Alumnus Social Entrepreneur Creates Inner City Change

Friday, September 2, 2016TOPICS: Alumni

Christopher Yanov
begin quoteWhen I came to the Kroc School I really wanted to make peace on the streets and in the community. But by studying peace I learned how to affect cultures and build subcultures that could thrive in inner city San Diego where injustice dominates.

Making his own luck

 It’s not everyday, or any day for most of us, that a spin on Wheel of Fortune leads to a $23,200 haul that gets parlayed into a non-profit operating under a $2.2 million annual budget. But for Christopher Yanov, those winnings were the seed money that funded his passion for helping troubled youth and enabled his nonprofit, Reality Changers, to flourish. With a mission of helping San Diego’s low income youth become first generation college students, Chris learned early on that his strategy of helping them by focusing on negative influences like violence and drugs was all wrong. In the gang-controlled streets in one of San Diego’s poorest neighborhoods, City Heights, Chris had to find a better way. What he found was the Kroc School of Peace Studies.

A worldview in real time

Inside the MA in Peace and Justice program, Chris was gaining a worldly insight from students and faculty of various ethnicities and cultural backgrounds. He was building a cabinet of peers who would become invaluable resources. “There were 13 students in my Masters class from nine different countries. I’d had experience with other cultures across Latin America, but this was the first time I became real friends with people from different hemispheres, they brought all their countries into the conversations. Our teachings and readings came to life through their experiences.”

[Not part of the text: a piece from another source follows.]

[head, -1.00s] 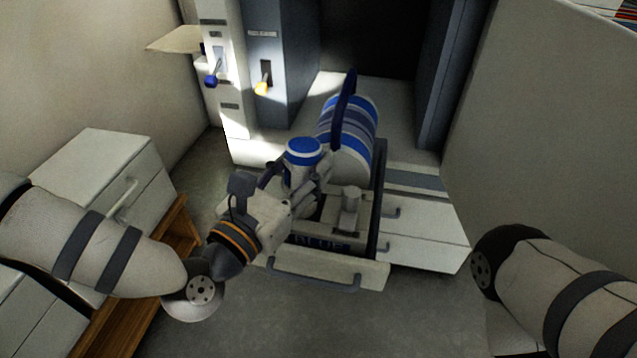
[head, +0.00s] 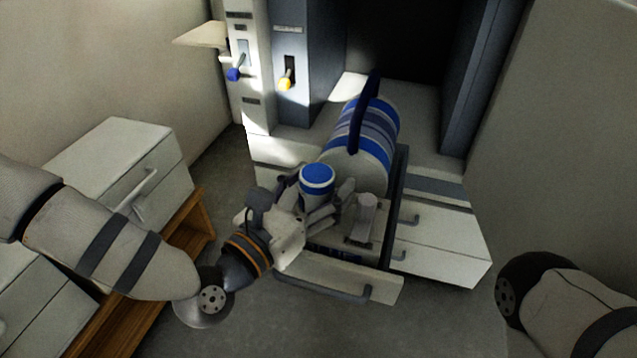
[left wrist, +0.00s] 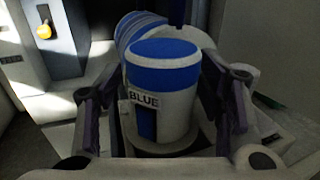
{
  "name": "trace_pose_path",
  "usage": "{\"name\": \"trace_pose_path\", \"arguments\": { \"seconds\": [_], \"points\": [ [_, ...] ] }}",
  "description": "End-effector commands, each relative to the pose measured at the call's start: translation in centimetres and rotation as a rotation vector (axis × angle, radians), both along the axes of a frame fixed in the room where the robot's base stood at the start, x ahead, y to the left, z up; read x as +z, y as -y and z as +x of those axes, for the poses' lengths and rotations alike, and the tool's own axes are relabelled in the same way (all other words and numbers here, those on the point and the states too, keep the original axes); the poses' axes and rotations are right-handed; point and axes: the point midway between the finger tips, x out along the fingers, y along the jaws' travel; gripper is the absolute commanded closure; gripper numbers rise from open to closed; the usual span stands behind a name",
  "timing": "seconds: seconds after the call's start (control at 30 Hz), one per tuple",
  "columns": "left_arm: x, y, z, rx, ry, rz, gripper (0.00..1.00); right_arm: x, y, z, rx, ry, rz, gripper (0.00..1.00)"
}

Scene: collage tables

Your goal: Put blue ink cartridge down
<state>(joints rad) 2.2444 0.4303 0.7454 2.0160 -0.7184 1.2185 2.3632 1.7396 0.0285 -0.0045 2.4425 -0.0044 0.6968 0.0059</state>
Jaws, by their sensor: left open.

On campus, there were days when he recalls having big-world discussions about peacemaking and wondering how he would take these concepts back to the City Heights neighborhood and put them into action—tomorrow. That time was coming, but it required patience. “There was a lecture at the Institute for Peace and Justice that completely changed my thinking about the inner city. The idea was that without a strong central government, or state, that people believe in, the communities become strong. And because issues like safety, health, and income stability are daily constants for residents of low-income communities, gangs can provide a structure that oftentimes isn't readily present in low-income neighborhoods The Kroc School taught me how to make subcultures thrive in places where there is a dominant culture of injustice.”

In the business of change

 As a social entrepreneur leading an organization that has significantly impacted the youth in San Diego, Chris is applying his own “Tightrope Theory,” based on issues discussed at the Kroc School like the Truth and Reconciliation Commission in South Africa or the aftermath of the Rwandan genocide, to empower youth to go to college. “I don’t want to magnify all the dangers. Those are all around. It’s just like crossing a tightrope. I have to keep our students’ eyes on the goals so they can get across.” His impact has reached over 100 colleges and universities across the U.S. in the form of more than 1,000 first-generation students who never imagined they’d leave City Heights. Former President of Mexico, Vicente Fox, has met with Chris to apply his Tightrope Theory to keeping kids out of Mexican drug cartels. So now Chris’ wiser self can tell that eager kid back on the USD campus in 2002 how those big world discussions are changing lives in the streets of San Diego and far beyond. “Out of all of this madness, when we take the right approach, there are students who are able to change.”